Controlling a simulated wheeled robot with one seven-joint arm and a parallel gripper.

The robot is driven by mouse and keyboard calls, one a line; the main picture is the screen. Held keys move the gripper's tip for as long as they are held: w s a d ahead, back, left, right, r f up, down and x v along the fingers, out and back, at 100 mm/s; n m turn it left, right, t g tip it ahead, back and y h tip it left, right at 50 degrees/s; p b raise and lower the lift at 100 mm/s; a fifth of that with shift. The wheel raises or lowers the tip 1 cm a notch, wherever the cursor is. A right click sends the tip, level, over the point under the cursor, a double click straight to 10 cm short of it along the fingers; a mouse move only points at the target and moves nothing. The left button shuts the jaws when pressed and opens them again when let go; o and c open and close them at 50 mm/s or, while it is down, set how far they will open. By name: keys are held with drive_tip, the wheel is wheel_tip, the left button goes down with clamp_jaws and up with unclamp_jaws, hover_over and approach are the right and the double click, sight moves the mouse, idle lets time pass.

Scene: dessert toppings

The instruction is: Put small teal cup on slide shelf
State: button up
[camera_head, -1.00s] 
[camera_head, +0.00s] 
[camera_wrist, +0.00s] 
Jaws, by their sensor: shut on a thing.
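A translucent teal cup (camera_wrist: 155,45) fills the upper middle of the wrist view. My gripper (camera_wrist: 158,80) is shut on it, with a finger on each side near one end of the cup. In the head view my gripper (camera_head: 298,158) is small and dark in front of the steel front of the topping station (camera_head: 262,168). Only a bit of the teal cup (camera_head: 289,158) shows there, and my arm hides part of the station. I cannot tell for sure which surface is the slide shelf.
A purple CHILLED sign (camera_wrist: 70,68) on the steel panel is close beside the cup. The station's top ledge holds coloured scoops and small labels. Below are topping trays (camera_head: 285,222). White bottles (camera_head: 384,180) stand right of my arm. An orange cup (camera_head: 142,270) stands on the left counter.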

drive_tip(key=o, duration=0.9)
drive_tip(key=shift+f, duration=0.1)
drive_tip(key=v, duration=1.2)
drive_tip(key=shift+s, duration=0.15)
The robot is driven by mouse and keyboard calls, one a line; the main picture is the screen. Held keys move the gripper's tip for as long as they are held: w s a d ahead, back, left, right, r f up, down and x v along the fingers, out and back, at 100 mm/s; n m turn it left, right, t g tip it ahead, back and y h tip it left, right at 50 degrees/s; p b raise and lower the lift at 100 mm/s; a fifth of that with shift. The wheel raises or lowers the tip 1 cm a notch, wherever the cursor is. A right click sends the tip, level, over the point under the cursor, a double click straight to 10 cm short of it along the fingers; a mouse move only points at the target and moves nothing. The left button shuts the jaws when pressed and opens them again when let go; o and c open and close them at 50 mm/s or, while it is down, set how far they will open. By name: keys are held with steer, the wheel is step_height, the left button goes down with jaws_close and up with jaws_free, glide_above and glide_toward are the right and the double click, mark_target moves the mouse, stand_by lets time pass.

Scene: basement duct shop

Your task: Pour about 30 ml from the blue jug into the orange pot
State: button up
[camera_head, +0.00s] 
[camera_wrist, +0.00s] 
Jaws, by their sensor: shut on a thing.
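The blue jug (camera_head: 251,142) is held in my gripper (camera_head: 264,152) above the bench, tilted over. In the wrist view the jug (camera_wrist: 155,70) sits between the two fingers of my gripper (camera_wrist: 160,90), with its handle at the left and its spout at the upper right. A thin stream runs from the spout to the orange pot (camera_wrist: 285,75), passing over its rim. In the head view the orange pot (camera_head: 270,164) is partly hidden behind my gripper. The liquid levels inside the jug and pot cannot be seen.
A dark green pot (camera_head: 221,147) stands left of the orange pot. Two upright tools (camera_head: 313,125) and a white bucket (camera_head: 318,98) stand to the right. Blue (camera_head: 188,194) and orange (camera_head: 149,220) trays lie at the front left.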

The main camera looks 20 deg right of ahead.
──────────
(Exercise)
Output the listing above without altering a single character.

(Written solution)
Controlling a simulated wheeled robot with one seven-joint arm and a parallel gripper.

The robot is driven by mouse and keyboard calls, one a line; the main picture is the screen. Held keys move the gripper's tip for as long as they are held: w s a d ahead, back, left, right, r f up, down and x v along the fingers, out and back, at 100 mm/s; n m turn it left, right, t g tip it ahead, back and y h tip it left, right at 50 degrees/s; p b raise and lower the lift at 100 mm/s; a fifth of that with shift. The wheel raises or lowers the tip 1 cm a notch, wherever the cursor is. A right click sends the tip, level, over the point under the cursor, a double click straight to 10 cm short of it along the fingers; a mouse move only points at the target and moves nothing. The left button shuts the jaws when pressed and opens them again when let go; o and c open and close them at 50 mm/s or, while it is down, set how far they will open. By name: keys are held with drive_tip, the wheel is wheel_tip, the left button goes down with clamp_jaws and up with unclamp_jaws, hover_over and approach are the right and the double click, sight moves the mouse, idle lets time pass.

Scene: dessert toppings

The instruction is: Put small teal cup on slide shelf
State: button up
[camera_head, -1.00s] 
[camera_head, +0.00s] 
[camera_wrist, +0.00s] 
Jaws, by their sensor: shut on a thing.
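A translucent teal cup (camera_wrist: 155,45) fills the upper middle of the wrist view. My gripper (camera_wrist: 158,80) is shut on it, with a finger on each side near one end of the cup. In the head view my gripper (camera_head: 298,158) is small and dark in front of the steel front of the topping station (camera_head: 262,168). Only a bit of the teal cup (camera_head: 289,158) shows there, and my arm hides part of the station. I cannot tell for sure which surface is the slide shelf.
A purple CHILLED sign (camera_wrist: 70,68) on the steel panel is close beside the cup. The station's top ledge holds coloured scoops and small labels. Below are topping trays (camera_head: 285,222). White bottles (camera_head: 384,180) stand right of my arm. An orange cup (camera_head: 142,270) stands on the left counter.

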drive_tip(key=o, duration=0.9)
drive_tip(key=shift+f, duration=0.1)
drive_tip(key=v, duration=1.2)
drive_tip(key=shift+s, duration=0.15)
The robot is driven by mouse and keyboard calls, one a line; the main picture is the screen. Held keys move the gripper's tip for as long as they are held: w s a d ahead, back, left, right, r f up, down and x v along the fingers, out and back, at 100 mm/s; n m turn it left, right, t g tip it ahead, back and y h tip it left, right at 50 degrees/s; p b raise and lower the lift at 100 mm/s; a fifth of that with shift. The wheel raises or lowers the tip 1 cm a notch, wherever the cursor is. A right click sends the tip, level, over the point under the cursor, a double click straight to 10 cm short of it along the fingers; a mouse move only points at the target and moves nothing. The left button shuts the jaws when pressed and opens them again when let go; o and c open and close them at 50 mm/s or, while it is down, set how far they will open. By name: keys are held with steer, the wheel is step_height, the left button goes down with jaws_close and up with jaws_free, glide_above and glide_toward are the right and the double click, mark_target moves the mouse, stand_by lets time pass.

Scene: basement duct shop

Your task: Pour about 30 ml from the blue jug into the orange pot
State: button up
[camera_head, +0.00s] 
[camera_wrist, +0.00s] 
Jaws, by their sensor: shut on a thing.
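The blue jug (camera_head: 251,142) is held in my gripper (camera_head: 264,152) above the bench, tilted over. In the wrist view the jug (camera_wrist: 155,70) sits between the two fingers of my gripper (camera_wrist: 160,90), with its handle at the left and its spout at the upper right. A thin stream runs from the spout to the orange pot (camera_wrist: 285,75), passing over its rim. In the head view the orange pot (camera_head: 270,164) is partly hidden behind my gripper. The liquid levels inside the jug and pot cannot be seen.
A dark green pot (camera_head: 221,147) stands left of the orange pot. Two upright tools (camera_head: 313,125) and a white bucket (camera_head: 318,98) stand to the right. Blue (camera_head: 188,194) and orange (camera_head: 149,220) trays lie at the front left.

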The main camera looks 20 deg right of ahead.

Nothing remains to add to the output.